И актеры и зрители равно наслаждаются монологами Манилова, диалогом дам — «просто приятной» и «приятной во всех отношениях», — сложностью и четкостью построения сцены губернаторского бала, где открывается то зал с собравшимися гостями, то кухня, где суетится прислуга, где дворецкий торжественно выстраивает друг за другом лакеев, держащих над головами блюда с цельными рыбами, и в последний момент, перед самым выходом, замечает вдруг, что один лакей держит рыбу хвостом вперед!
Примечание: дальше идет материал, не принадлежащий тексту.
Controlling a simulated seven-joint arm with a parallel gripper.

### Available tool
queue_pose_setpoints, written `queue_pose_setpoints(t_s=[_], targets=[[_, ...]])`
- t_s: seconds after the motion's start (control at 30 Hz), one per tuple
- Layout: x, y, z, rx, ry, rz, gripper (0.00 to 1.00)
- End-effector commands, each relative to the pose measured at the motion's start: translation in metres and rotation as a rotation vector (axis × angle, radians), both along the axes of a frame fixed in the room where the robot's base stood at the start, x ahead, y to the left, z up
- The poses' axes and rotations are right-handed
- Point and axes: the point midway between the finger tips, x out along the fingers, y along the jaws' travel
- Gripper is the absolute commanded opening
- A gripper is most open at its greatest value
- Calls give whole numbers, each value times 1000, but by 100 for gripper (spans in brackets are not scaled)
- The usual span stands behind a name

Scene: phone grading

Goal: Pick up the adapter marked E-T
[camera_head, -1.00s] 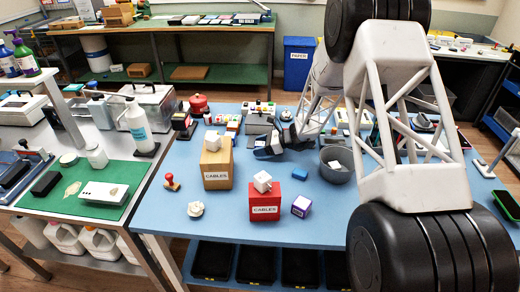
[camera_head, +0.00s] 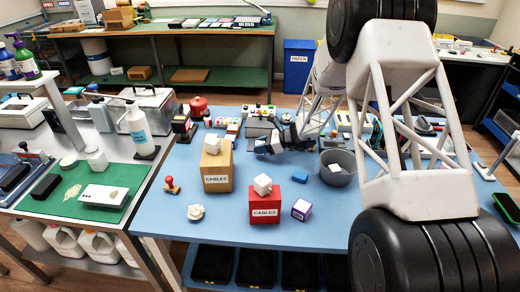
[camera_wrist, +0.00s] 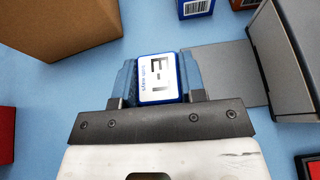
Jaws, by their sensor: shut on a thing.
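A blue adapter with a white label (camera_wrist: 158,78) is between the two blue-grey fingers of my gripper (camera_wrist: 160,88) in the wrist view. The fingers are shut on its sides. The label reads sideways as E, a dash and a last character that could be I, 1 or T. In the head view my gripper (camera_head: 262,146) is over the blue table, right of the cardboard CABLES box. The adapter cannot be made out there. Its height above the table is unclear.
A grey plate (camera_wrist: 218,70) with a dark-sided box lies right of the gripper. The cardboard CABLES box (camera_head: 217,166) stands left of the gripper; the red CABLES box (camera_head: 265,208) is in front. A grey bin (camera_head: 338,168) stands to the right. A blue block (camera_head: 300,176) lies nearby.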

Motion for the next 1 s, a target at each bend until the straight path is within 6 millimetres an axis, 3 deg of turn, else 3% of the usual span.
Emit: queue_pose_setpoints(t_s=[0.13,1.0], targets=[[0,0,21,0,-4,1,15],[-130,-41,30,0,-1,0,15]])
Все это — реальное претворение Гоголя в спектакле Станиславского. Так же как «Таланты и поклонники» — претворение Островского. В спектакле проста и благородна Тарасова, удивительно передавшая разные грани характера Негиной, истинно романтичен Нароков — Качалов; из спектакля ни на минуту не уходит жестокая реальность жизни, где страшные в своем цинизме и самоуверенности «поклонники» определяют судьбу истинных талантов. И ни на минуту не уходит влюбленность в театр, преданность ему, жизнь в нем всех этих корифеев и статистов, премьеров и «полезностей» старой провинциальной сцены, в образы которых вводил Станиславский актеров Художественного театра.

В коллективном искусстве спектаклей Гоголя и Островского претворяется «система» Станиславского, принципы искусства переживания. В то же время в коллективном искусстве спектакля полная слаженность, абсолютность переживания недостижима. Актер блистательно репетировал, но утерял яркость решения в спектакле, оставаясь достаточно правдивым. Сохранил форму, но утерял правду переживания. Дублер не освоил рисунок роли, созданный для предшественника. У актера не ладится роль, но заменить его некому. Огромна дистанция от репетиций в Леонтьевском переулке до сцены в Проезде Художественного театра. Театр требует новых спектаклей, новых пьес современных драматургов. Между тем погоню за новыми пьесами ради самой новизны Станиславский считает неблагополучием театра. После возвращения в 1930 году из Ниццы он обеспокоен снижением требовательности Художественного театра к современной драматургии и к собственному искусству, погоней за количеством спектаклей — в ущерб их качеству.